Work to be completed –
Find how many lines of the listing below include the word "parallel", then report the number by itself.

━━━━━━━━━━━━━━━━

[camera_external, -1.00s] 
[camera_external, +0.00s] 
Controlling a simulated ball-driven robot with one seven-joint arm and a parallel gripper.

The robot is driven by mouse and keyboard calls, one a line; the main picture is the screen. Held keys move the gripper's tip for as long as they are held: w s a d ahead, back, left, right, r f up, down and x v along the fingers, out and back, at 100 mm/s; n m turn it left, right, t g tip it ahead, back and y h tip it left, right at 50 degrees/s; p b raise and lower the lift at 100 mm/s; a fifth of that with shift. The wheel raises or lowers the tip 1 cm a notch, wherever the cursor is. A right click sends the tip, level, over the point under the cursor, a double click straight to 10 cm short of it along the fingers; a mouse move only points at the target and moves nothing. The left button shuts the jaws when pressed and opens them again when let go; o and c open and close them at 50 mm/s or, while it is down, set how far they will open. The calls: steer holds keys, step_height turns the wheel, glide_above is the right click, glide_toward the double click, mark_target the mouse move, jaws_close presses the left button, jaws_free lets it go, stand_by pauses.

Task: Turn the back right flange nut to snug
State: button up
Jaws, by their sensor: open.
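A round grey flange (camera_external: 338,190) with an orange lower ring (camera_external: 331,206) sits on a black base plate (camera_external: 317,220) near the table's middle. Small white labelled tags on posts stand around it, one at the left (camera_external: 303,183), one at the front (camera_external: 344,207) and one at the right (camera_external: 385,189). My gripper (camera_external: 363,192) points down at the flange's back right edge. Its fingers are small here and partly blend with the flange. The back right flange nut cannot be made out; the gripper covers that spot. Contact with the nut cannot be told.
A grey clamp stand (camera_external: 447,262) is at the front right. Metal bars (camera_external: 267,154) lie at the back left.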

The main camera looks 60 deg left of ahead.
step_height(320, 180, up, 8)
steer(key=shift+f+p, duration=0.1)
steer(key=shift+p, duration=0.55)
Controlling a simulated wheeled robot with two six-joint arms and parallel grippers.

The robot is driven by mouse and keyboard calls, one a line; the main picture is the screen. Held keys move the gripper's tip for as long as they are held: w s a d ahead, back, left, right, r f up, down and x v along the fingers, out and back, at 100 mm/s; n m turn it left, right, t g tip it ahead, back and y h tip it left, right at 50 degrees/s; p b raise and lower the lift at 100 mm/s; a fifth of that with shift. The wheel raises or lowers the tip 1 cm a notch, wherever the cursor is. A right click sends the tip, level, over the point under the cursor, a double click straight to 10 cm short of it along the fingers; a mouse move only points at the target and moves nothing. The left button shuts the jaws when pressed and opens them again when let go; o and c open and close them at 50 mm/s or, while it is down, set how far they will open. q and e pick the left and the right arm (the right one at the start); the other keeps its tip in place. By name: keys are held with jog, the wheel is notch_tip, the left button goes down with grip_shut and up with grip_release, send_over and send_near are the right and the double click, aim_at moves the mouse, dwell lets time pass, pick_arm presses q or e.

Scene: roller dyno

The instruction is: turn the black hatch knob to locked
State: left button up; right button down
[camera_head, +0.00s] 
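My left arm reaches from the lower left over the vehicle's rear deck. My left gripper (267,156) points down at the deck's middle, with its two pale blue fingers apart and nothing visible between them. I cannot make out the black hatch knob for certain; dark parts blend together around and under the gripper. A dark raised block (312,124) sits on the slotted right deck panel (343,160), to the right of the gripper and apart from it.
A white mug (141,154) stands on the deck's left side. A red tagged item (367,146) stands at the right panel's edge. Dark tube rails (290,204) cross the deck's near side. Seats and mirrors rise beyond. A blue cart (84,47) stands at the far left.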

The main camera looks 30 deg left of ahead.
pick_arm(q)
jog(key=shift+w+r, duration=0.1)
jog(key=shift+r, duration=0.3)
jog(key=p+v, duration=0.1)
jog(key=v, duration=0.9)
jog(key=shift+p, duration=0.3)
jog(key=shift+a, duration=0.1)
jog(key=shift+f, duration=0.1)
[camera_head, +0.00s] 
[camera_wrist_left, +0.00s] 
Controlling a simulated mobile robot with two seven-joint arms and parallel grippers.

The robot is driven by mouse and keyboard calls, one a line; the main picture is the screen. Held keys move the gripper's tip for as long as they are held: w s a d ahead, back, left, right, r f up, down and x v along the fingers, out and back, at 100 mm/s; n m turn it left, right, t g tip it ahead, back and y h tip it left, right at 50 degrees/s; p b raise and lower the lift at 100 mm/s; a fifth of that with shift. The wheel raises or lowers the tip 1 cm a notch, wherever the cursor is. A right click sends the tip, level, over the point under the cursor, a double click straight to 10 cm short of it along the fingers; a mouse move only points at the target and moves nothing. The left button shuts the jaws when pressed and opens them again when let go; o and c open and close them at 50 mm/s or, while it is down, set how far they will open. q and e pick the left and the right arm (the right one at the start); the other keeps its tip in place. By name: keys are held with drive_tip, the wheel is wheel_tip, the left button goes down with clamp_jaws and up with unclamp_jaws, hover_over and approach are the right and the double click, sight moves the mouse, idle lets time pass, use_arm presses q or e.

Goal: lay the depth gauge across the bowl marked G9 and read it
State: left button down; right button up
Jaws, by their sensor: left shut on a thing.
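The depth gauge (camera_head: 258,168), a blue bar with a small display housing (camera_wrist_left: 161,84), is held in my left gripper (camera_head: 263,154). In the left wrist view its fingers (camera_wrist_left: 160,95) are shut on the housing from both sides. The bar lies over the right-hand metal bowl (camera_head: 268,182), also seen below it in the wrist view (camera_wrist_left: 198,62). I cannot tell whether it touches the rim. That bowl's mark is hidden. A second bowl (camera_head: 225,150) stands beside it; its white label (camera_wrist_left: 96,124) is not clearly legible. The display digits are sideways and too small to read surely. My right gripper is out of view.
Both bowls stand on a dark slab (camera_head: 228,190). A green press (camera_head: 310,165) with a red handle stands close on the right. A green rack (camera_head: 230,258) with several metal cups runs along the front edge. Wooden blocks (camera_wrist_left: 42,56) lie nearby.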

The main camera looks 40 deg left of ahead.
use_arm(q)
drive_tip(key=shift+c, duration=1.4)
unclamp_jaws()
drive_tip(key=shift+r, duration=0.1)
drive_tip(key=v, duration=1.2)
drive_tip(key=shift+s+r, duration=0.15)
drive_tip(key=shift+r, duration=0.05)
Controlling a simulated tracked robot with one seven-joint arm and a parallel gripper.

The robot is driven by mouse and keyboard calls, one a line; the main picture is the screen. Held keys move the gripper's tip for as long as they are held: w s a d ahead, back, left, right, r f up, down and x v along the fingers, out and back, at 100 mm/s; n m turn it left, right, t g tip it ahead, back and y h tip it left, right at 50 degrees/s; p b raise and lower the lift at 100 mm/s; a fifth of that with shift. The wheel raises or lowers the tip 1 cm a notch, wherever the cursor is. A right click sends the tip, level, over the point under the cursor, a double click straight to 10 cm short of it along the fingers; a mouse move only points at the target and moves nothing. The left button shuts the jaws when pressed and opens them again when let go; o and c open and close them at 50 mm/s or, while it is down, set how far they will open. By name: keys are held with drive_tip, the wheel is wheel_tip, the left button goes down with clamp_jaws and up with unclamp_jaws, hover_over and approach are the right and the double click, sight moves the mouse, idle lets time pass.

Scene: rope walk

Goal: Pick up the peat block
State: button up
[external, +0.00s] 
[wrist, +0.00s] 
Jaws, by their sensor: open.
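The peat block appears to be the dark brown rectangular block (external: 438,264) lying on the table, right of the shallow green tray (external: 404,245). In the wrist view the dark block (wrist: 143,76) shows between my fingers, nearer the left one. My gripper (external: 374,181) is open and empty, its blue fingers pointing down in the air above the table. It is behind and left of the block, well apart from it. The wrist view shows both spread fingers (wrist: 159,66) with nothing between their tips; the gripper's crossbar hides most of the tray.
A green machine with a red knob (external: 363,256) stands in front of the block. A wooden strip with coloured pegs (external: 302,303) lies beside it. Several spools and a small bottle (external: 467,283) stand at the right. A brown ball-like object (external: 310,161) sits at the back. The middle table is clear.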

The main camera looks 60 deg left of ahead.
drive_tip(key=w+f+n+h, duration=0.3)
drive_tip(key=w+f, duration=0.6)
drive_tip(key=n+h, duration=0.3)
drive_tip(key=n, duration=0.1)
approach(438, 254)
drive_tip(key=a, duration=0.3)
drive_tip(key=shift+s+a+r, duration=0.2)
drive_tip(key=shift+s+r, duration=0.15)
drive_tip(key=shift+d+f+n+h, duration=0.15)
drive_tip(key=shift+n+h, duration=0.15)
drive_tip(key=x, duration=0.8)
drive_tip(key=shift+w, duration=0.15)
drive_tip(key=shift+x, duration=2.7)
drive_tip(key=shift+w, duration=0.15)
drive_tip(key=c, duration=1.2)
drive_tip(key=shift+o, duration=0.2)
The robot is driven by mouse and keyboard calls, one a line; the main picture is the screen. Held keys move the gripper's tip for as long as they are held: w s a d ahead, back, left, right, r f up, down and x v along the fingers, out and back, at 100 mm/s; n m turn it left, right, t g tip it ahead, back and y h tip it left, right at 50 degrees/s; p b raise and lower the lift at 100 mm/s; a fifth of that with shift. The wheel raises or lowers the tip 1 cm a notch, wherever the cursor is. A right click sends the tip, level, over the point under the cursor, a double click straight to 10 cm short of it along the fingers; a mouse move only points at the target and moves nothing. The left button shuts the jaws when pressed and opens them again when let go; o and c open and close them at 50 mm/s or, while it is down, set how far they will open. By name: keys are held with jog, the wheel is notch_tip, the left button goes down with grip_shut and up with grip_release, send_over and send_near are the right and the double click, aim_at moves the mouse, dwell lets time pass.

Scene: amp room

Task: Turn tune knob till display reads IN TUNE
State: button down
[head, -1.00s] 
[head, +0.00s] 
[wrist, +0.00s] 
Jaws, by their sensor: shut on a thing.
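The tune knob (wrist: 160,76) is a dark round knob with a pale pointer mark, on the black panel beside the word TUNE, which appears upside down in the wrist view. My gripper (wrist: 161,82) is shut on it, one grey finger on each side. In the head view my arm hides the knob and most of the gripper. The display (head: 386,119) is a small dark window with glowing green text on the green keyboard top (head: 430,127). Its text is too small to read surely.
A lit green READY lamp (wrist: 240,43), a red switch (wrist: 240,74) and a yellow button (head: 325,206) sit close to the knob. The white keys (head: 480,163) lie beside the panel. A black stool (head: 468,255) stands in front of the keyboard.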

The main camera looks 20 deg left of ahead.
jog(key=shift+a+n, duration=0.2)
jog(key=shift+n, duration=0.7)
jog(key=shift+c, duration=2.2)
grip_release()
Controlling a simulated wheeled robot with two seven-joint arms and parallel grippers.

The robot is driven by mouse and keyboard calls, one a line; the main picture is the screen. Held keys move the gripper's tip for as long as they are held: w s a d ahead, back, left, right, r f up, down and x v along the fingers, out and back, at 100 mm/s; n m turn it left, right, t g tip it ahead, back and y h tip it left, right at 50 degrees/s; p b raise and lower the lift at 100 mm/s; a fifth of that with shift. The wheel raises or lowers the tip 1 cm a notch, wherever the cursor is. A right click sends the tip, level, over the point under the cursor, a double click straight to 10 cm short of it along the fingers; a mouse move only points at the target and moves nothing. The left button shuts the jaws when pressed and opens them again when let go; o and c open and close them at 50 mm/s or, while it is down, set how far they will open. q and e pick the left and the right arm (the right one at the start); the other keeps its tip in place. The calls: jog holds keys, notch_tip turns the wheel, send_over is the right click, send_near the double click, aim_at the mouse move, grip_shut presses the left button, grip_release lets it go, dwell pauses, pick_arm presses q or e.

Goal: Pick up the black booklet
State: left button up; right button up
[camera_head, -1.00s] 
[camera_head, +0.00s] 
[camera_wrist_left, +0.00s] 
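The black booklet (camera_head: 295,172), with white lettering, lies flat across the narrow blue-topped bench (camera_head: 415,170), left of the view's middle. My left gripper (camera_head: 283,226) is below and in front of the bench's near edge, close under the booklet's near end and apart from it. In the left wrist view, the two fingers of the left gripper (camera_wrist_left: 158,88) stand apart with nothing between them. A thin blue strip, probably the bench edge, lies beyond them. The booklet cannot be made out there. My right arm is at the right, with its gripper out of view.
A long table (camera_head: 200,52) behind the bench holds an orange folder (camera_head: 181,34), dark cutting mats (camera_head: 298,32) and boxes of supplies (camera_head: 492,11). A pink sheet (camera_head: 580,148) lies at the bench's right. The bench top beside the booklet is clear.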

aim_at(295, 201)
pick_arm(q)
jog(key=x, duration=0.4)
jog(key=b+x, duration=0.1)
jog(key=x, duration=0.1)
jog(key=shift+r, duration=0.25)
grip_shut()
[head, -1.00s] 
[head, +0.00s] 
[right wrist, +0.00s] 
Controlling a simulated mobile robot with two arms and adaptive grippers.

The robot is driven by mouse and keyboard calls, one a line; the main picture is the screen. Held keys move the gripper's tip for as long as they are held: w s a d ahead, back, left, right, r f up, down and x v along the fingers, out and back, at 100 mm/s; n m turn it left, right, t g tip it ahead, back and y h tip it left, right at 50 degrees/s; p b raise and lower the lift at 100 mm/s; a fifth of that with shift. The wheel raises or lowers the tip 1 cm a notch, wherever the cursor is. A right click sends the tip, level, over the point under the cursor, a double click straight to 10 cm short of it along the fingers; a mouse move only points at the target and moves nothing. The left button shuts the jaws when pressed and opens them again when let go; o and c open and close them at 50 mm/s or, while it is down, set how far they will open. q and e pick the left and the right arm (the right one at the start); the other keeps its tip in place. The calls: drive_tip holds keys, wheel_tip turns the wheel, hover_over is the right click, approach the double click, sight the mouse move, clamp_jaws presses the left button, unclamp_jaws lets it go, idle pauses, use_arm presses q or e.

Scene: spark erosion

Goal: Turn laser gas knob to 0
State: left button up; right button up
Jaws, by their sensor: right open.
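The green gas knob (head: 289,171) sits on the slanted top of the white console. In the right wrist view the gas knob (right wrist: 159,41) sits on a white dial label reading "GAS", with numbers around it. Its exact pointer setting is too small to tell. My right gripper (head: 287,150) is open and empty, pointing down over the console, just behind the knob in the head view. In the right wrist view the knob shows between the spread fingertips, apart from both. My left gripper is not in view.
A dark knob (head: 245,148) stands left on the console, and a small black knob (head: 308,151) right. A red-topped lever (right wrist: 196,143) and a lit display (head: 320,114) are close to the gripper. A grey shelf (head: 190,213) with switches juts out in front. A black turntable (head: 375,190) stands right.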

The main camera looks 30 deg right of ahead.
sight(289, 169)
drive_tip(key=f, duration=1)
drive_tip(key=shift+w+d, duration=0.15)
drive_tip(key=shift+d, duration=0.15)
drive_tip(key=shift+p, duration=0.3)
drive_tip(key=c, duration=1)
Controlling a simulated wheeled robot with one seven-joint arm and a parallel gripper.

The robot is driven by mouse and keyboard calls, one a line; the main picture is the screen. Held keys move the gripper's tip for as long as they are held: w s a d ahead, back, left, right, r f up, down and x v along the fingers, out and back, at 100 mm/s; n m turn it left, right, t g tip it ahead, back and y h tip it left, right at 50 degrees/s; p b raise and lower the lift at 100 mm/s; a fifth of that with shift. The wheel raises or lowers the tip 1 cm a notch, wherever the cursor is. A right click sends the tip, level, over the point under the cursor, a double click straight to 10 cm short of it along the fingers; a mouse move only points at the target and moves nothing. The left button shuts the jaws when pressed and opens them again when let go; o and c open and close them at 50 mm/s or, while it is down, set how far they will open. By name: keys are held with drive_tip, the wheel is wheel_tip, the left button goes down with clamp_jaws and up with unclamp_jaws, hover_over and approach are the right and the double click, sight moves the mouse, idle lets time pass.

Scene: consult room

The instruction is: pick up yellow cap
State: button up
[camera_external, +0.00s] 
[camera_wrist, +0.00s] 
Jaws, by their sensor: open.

━━━━━━━━━━━━━━━━

Solution to this exercise –
6